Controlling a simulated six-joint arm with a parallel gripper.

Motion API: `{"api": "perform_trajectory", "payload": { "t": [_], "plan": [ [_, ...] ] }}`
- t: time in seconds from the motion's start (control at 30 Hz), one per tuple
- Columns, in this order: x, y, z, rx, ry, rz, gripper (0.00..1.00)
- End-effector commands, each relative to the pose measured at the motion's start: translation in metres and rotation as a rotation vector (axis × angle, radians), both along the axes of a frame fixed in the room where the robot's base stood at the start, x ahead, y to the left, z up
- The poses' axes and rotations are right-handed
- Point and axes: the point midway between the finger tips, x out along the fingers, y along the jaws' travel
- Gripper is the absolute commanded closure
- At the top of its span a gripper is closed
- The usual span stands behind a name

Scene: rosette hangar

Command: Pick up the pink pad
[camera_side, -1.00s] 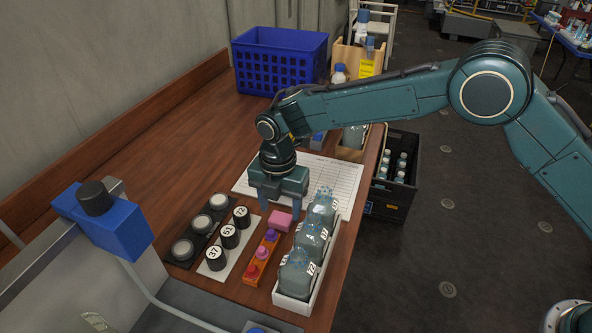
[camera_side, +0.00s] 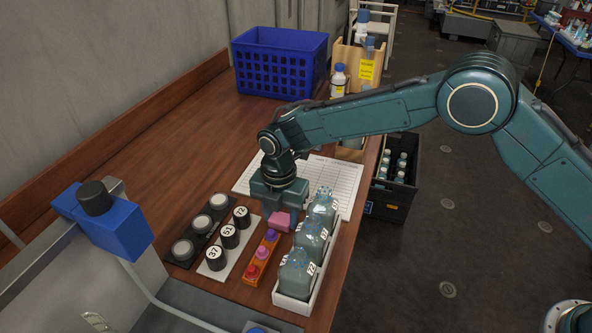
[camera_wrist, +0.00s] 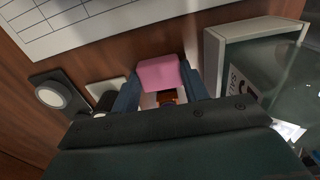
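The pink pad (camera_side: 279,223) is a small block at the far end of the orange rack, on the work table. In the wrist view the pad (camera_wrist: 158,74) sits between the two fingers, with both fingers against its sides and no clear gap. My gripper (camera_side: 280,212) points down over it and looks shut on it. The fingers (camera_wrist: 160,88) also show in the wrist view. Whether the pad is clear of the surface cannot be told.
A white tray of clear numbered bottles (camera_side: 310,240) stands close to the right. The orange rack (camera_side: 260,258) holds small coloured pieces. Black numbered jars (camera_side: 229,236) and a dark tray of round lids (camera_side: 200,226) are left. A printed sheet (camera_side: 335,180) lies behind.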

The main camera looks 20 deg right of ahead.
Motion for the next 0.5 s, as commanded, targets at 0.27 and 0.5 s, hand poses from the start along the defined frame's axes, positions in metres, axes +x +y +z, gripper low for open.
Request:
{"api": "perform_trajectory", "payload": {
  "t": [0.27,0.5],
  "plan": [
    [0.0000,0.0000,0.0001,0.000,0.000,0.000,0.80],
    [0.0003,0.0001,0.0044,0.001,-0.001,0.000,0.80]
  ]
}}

---

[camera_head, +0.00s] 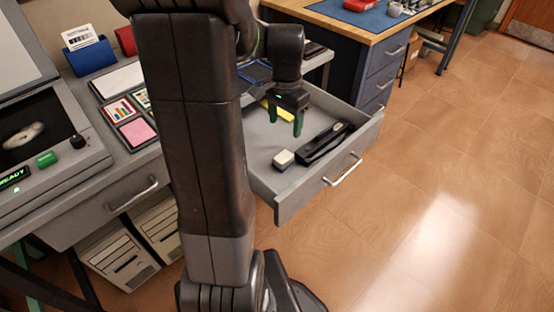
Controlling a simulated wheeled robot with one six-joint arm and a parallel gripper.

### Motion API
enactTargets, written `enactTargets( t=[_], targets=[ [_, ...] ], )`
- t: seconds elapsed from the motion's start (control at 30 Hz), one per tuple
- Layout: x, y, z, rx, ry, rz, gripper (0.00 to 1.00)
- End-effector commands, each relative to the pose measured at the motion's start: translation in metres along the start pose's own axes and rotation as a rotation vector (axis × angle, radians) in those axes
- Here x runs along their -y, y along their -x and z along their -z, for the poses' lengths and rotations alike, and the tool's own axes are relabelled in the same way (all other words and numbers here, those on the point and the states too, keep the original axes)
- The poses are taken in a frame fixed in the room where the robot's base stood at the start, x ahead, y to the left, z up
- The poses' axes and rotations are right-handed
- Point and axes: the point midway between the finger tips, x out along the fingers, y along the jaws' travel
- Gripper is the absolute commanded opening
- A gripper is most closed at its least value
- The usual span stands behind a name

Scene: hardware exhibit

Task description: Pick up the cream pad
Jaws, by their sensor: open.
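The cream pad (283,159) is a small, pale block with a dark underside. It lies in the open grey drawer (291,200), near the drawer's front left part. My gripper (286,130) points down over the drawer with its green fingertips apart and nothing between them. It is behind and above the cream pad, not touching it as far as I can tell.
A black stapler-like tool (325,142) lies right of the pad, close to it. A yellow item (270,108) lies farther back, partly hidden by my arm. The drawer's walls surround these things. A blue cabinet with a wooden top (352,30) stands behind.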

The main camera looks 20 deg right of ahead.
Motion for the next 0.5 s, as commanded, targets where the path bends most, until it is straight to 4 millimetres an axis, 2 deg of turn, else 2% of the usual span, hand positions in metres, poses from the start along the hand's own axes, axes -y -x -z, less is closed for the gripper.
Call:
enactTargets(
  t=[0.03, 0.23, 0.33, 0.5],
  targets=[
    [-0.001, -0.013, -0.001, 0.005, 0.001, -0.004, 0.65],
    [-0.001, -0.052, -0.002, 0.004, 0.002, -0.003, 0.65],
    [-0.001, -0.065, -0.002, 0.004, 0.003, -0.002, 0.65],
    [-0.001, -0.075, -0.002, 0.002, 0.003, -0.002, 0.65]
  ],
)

* * *

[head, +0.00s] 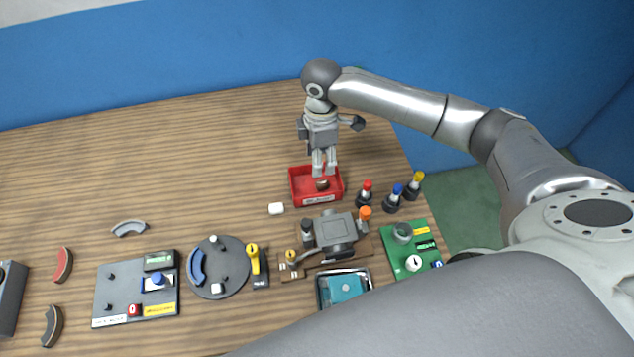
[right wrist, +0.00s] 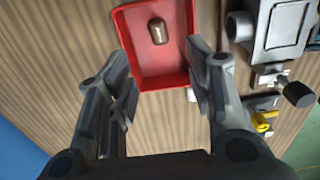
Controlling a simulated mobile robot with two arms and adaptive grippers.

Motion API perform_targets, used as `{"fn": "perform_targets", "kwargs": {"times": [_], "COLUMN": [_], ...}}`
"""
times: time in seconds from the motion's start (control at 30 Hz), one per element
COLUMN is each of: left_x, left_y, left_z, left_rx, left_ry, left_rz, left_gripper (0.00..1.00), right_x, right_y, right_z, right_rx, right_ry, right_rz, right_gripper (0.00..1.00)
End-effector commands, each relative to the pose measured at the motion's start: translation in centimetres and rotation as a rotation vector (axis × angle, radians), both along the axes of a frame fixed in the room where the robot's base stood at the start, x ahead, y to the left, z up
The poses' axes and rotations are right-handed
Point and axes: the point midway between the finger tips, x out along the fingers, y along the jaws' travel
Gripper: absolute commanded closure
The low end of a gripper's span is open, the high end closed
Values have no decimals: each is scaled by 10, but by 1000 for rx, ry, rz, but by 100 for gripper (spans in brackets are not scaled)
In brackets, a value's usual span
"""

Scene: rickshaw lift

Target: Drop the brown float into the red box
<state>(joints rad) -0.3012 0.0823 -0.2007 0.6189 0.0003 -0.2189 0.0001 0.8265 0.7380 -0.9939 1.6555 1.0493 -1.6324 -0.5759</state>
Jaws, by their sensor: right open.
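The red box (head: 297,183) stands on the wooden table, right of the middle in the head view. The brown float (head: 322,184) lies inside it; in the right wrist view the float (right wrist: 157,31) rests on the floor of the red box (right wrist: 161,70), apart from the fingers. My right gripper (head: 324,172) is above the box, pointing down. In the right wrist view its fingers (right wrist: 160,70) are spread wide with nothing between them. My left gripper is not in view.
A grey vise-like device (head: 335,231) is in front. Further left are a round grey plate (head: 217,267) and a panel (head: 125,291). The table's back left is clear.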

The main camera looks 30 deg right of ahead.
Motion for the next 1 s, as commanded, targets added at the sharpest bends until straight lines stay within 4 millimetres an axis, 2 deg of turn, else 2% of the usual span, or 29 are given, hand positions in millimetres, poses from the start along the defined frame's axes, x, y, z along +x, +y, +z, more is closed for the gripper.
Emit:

INSTRUCTIONS TO FOLLOW: What is wanted is an exact copy of the lines from the line containing "- Gripper is the absolute commanded opening" to the line containing "Task description: Pick up the cream pad", both lines included, and of no other line.

CORRECT ANSWER:
- Gripper is the absolute commanded opening
- A gripper is most closed at its least value
- The usual span stands behind a name

Scene: hardware exhibit

Task description: Pick up the cream pad

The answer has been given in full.